Cavaliers Prove They’re Not Invincible, Preseason Or Not


October 21, 2009

Cavaliers Prove They're Not Invincible, Preseason Or Not It may only be October, but the Celtics have every reason to be encouraged by the results of their first meeting with the Cleveland Cavaliers this season.

Any preseason result should be taken with a grain of salt, obviously. But the way the Celtics looked out there — matched up with their likely rivals for the top spot in the Eastern Conference — they have to be feeling good.

This one doesn’t count for the standings that will ultimately decide the teams’ playoff hopes in April. But in a way, it counts for a lot because it proves to this Boston team that the Cavs, retooled and revamped since their exit from the 2009 playoffs, are far from invincible.

On paper, the Cavs looked like the most improved team in the East — and they already won 66 games last year. Since that time, they’ve done nothing but pile on more talent. They’ve added Jamario Moon, a fiery 6-foot-8 forward with scoring ability and aggressiveness on the glass. They’ve added Anthony Parker, a veteran guard who will add size and physicality to the Cavs’ backcourt. And they’ve poached Leon Powe away from Boston, giving them yet another capable forward off the bench.

And then there’s that Shaq guy.

But the Cavs, even with two of the greatest players of our generation in Shaquille O’Neal and LeBron James on the floor, looked human on Wednesday night.

Their defense was spotty. Rajon Rondo used his athleticism to run all over the Cavs — never known for his scoring prowess, the young guard was driving the lane and creating buckets. Marquis Daniels, the new swingman just starting to learn the Celtics’ system, was cutting around defenders and scoring at will. Eddie House was open all night long, and the C’s efficient offense was moving the ball perfectly, creating open shots and hitting them.

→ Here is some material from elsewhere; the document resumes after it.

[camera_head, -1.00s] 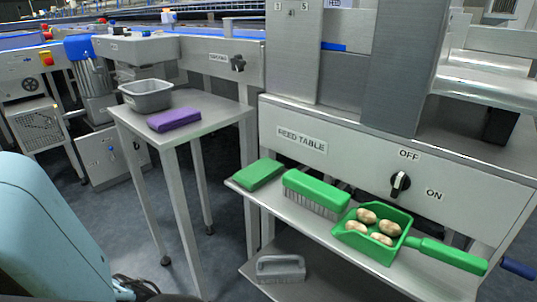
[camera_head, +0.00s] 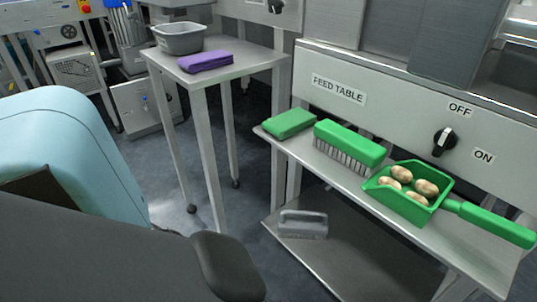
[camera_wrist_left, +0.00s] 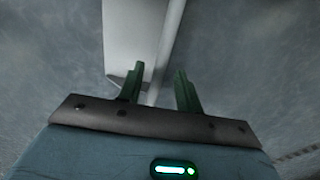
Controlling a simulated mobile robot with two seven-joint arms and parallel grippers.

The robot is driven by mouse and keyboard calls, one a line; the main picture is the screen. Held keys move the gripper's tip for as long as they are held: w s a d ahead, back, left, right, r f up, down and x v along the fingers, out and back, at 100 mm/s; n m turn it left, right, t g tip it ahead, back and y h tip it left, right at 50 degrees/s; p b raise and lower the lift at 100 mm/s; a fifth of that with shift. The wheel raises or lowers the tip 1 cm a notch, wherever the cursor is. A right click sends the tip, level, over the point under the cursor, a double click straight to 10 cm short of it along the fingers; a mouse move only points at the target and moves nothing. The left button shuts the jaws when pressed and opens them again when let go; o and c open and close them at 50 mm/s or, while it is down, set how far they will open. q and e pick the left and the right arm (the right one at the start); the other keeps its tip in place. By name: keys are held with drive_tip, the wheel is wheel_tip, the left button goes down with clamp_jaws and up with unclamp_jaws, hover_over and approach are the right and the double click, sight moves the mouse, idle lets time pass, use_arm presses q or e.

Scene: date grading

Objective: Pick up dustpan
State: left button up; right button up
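The green dustpan (camera_head: 448,200) lies on the narrow metal shelf under the feed table panel, at the right of the head view. Several brown-and-cream dates or similar oval pieces (camera_head: 426,188) lie in its pan. Its handle (camera_head: 497,223) points to the right. My left gripper (camera_wrist_left: 160,88) shows in the left wrist view with its two dark green fingers apart and nothing between them. Floor and a pale metal piece lie beyond the fingers. My left arm fills the lower left of the head view, well left of the dustpan. My right gripper is not in view.
A green brush (camera_head: 349,145) and a green pad (camera_head: 289,124) lie left of the dustpan on the shelf (camera_head: 400,225). A grey brush (camera_head: 303,224) is on the lower shelf. A side table (camera_head: 243,63) holds a grey tub (camera_head: 180,38) and purple pad (camera_head: 206,62).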

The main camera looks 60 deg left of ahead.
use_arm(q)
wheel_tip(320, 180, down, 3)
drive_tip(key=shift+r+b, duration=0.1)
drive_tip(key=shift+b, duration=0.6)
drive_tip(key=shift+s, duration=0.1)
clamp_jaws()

The Celtics are known for the prowess of their Big Three, and many would chalk up the success of the team’s last two seasons to the contributions of Kevin Garnett, Ray Allen and Paul Pierce. But on a night when Allen and Garnett sat and watched, and Pierce was limited to just 13 minutes, the C’s supporting cast shined. Without two of their biggest stars, the Celtics worked together to earn an impressive team win.

Their defense on James was admirable, holding the King to 18 points on 6-of-15 shooting. The C’s didn’t shy away from Shaquille in the paint — Shelden Williams had eight rebounds, Kendrick Perkins grabbed seven and Rasheed Wallace had six to Shaq’s five.

The Cavs brought their stars, but the C’s brought a complete team. Five members of that team scored in double figures, and that’s why the Celtics won, 96-82.

Of course, there are never any guarantees that October results will cross over to the regular season. But this night was definitely a step in the right direction for the Celtics, who may have at least encouraged Cleveland to stop the presses on those NBA Finals tickets.

This game set the tone for what is sure to be a heated rivalry all season long. And it’s a good precursor to what lies ahead for these two teams.

Boston and Cleveland take the floor for the real thing six days later. On Oct. 27, the East’s two powers open the regular season with their initial battle for conference supremacy. If the Cavs looked a little off this time out, they’ll certainly be ready to go next week.

But Wednesday night was certainly a good ice-breaker for these Celtics. The aura of invincibility that surrounded the revamped Cavaliers is gone — this is a beatable Cleveland team, and the Celtics will know it when they take the floor at Quicken Loans Arena.